Gamers definitely don't need ECC VRAM or Gigateramegaflops of memory bandwidth. Most of that is for very high precision and/or low fault tolerance work. There is a market for it, and you would know if you needed it.
Stability is very important in mission critical industry. In home, not so much. Even an operating system is considered non-critical data. It's always been possible however to get parts with ECC for home use, but who would facilitate it? Save for maybe a small business owner running PoS systems etc. (Point of Sale, not piece of shit.) ECC vram I could see being beneficial in CAD and home 3-D printing/modelling. That framebuffer gets locked up and you could end up between a rock and a hard place.
The other benefits would be in some bleeding edge. AMD's cpu to gpu sharing in new APU and Ryzen chips. Resource sharing VRAM as system RAM, using the gpu as a second processor (Why not it's already pretty much a cpu?) Adding ECC on top makes that significantly more stable.
It is possible for games to use a GPU for compute in addition to graphics. It used to be Nvidia pushing that via PhysX so that they could have major portions of a game run on the GPU on Nvidia and on the CPU if an ATI GPU was present, and then say, look, the game runs five times as fast on Nvidia as on ATI. That AMD GPUs were still branded as ATI is some indicator of how long ago that was.
Today, AMD is pushing GPU compute in games more than Nvidia, simply because AMD's GPU architecture will handle it better. That's partially because AMD puts more compute hardware not specific to graphics in their GPUs all up and down the lineup, and partially because AMD GPUs can handle splitting the same GPU between graphics and compute to have both running at the same time much better than Nvidia.
If a game used the GPU as much to do compute as graphics, it wouldn't be surprising if a Vega 64 beats a GeForce GTX 1080 Ti outright. Yes, a Ti, not just a 1080. But doing graphics properly is a lot of work, and if a game used has the GPU do 10% as much compute work as graphics, that won't jump out at you in benchmarks.
Still, if all you do with your video card is play games and display the desktop, non-graphical compute shouldn't matter to you very much. It's the people who need massive amount of compute performance and realize that a single server with 4 GPUs in it can sometimes replace an entire rack full of CPU based servers that really need to care about GPU compute performance. Unless you're considering buying racks full of servers for your home, that's not you.
Most memory technologies used for GPUs have no way to implement ECC, however. HBM2 is the first with a way to do it in hardware. There have been several GPUs that offered ECC over the years (Nvidia GF100/GF110, GK110/GK210, GP100, and AMD Hawaii), but it was only enabled in professional cards that cost several thousand dollars and came with a significant hit to both memory capacity (as the extra bits for ecc had to be stored somewhere) and a large hit to memory bandwidth. If turning on ECC only cost you 20% of your memory bandwidth, that was doing pretty well.

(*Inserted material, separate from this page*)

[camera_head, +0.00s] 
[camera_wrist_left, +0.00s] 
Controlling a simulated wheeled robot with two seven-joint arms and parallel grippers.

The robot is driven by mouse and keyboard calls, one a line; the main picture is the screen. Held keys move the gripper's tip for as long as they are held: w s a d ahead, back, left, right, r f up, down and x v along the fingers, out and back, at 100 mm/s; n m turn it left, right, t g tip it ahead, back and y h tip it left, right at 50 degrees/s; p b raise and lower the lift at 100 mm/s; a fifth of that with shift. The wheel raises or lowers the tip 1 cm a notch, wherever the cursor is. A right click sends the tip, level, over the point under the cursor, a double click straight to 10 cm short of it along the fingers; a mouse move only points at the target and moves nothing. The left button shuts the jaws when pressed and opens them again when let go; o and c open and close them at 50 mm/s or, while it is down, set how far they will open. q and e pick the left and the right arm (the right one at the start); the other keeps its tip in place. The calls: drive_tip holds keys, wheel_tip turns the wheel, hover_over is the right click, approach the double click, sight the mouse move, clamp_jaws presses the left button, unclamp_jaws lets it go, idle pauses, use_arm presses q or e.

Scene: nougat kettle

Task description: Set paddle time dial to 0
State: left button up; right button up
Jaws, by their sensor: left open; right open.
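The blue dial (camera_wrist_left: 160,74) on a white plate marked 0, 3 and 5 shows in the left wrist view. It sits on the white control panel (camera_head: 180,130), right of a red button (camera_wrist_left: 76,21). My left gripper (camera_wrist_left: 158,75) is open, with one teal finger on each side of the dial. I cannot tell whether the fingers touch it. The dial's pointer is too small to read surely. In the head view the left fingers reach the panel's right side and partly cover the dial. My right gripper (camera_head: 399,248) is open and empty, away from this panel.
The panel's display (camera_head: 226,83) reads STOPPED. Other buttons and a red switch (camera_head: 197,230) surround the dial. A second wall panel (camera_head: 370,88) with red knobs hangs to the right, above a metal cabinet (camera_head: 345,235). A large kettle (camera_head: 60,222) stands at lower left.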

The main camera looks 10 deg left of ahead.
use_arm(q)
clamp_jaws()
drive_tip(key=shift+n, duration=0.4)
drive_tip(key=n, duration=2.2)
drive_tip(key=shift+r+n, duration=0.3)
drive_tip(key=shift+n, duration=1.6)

The cheapest GPU to offer ECC memory ever had an MSRP of something like $3000. It's not a consumer feature.
The real question is whether you need ECC memory for a GPU, and even for enterprise use, the answer is usually "no". I strongly suspect that a lot of the people who think they need ECC on a GPU are just being stupid about it and thinking of it in terms of CPUs where a bit going bad can crash the OS.

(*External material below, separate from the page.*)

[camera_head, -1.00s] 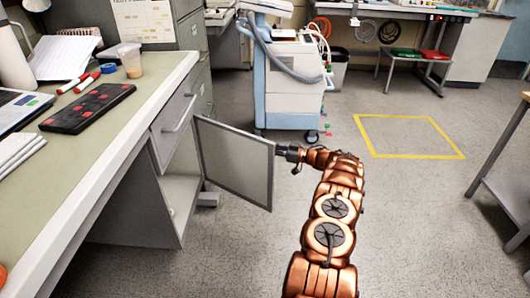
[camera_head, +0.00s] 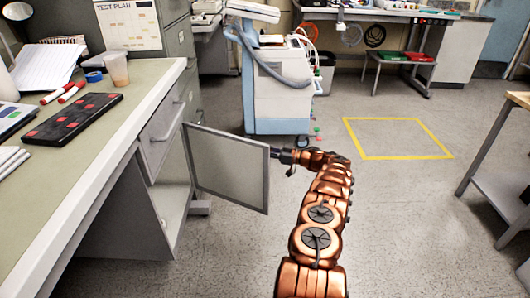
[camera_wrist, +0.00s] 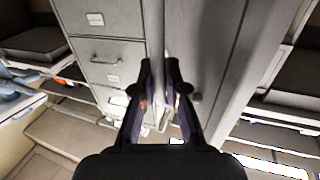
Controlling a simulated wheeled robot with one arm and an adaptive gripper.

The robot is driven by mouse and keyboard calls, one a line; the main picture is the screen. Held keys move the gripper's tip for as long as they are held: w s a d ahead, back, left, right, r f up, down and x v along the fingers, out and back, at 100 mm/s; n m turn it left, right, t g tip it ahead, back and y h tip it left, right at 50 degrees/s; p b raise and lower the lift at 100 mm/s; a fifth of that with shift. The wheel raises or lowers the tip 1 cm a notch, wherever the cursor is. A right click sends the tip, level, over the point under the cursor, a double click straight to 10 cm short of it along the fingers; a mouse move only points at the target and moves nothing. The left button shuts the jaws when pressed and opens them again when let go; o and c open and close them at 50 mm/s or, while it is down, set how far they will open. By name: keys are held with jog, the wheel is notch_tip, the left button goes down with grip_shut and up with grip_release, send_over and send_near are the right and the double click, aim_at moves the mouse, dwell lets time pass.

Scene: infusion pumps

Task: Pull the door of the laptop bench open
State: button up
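The door (camera_head: 228,170) of the laptop bench (camera_head: 140,110) stands well open, a pale grey panel in a darker frame, jutting right from the cabinet side. Its inner face shows in the head view. My gripper (camera_head: 276,154) is at the upper part of the door's free edge, its tips partly hidden by the door. In the wrist view, my gripper's two dark fingers (camera_wrist: 159,70) are a little apart, with a pale upright strip behind or between them. I cannot tell whether they clamp it. Any handle on the outer face is hidden.
A drawer (camera_head: 160,135) sits above the cabinet opening. A grey filing cabinet (camera_head: 180,40) stands behind the bench. A white and blue medical cart (camera_head: 280,90) stands beyond the door. A table (camera_head: 500,180) is at the right. The floor by the yellow marked square (camera_head: 398,138) is clear.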

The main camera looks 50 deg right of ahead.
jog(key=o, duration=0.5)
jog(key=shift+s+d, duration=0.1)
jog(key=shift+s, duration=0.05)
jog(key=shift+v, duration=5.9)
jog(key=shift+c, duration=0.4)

It's a question of how bad one bit getting flipped is. If it will quickly wash out of the system and be gone, then ECC probably doesn't gain you anything. For graphics, if a bit getting flipped in memory means that once per year, one pixel of one frame at some random time is the wrong color, and it's gone as soon as that frame is over, do you care? Do you care enough about that one pixel per year to accept losing 10% off of your frame rates across the board for the entire year to avoid it? I say you shouldn't. If the bit is part of a texture, it might mean that one particular texture looks slightly wrong as viewed from certain distances until it gets reloaded onto the GPU, but that's still not a big deal.
Now, there are some algorithms where one bit getting flipped will propagate through the system and turn everything to garbage. If you're doing something that is spread across a ton of GPUs in an HPC and constantly passing data back and forth between them, so that one bit getting flipped means that everything on all of the GPUs ends up as garbage, that's much more of a problem. If you have an HPC with 1000 GPUs in it, and one bit getting flipped means that everything that the entire HPC did yesterday is garbage, then you want ECC memory on your GPU.
It's also important to note that even without ECC memory, there's a lot of other error detection and correct on a GPU. PCI Express data transfers have an error correction protocols in place, which is why moving 128 bits of data from the CPU to the GPU or vice versa requires actually transmitting at least 130 bits. GDDR5 has a way to detect that a bit was transmitted wrongly from memory and ask for it to be resent. Various critical logical circuits through a GPU have various sorts of error detection and correction even on lower end consumer grade hardware. ECC memory on a GPU only protects against data sitting in memory having a bit getting flipped while the data just sits there not being used. And even without ECC, that doesn't happen very often.
Even if you're explicitly writing kernel code to do image processing on a GPU, I wouldn't expect ECC to benefit you much. The image quality improvements from a slight improvement to your algorithm could easily be millions of times as large as the gains from ECC.
There is error correction built into a lot of things, and how much depends greatly on how likely errors are. For SATA, the overhead of error detection and correction is 20% of the data sent. Hard drives and solid state drives use a significant percentage of their physical storage space for error correction. For some wireless things, error detection and correction and other protocol overhead can account for a considerable majority of the data transmitted, to try to make up for sending data over the air being intrinsically so unreliable.
https://techgage.com/news/amd-issues-statement-regarding-price-hiked-vega/
I tried AMD cards I have serious issues with them unless they want to donate me a $1000 card to test I am done with Nvidia until I see proof its really improve or id have to purchase a product at the store and test and then if it does perform as promised return it for refund.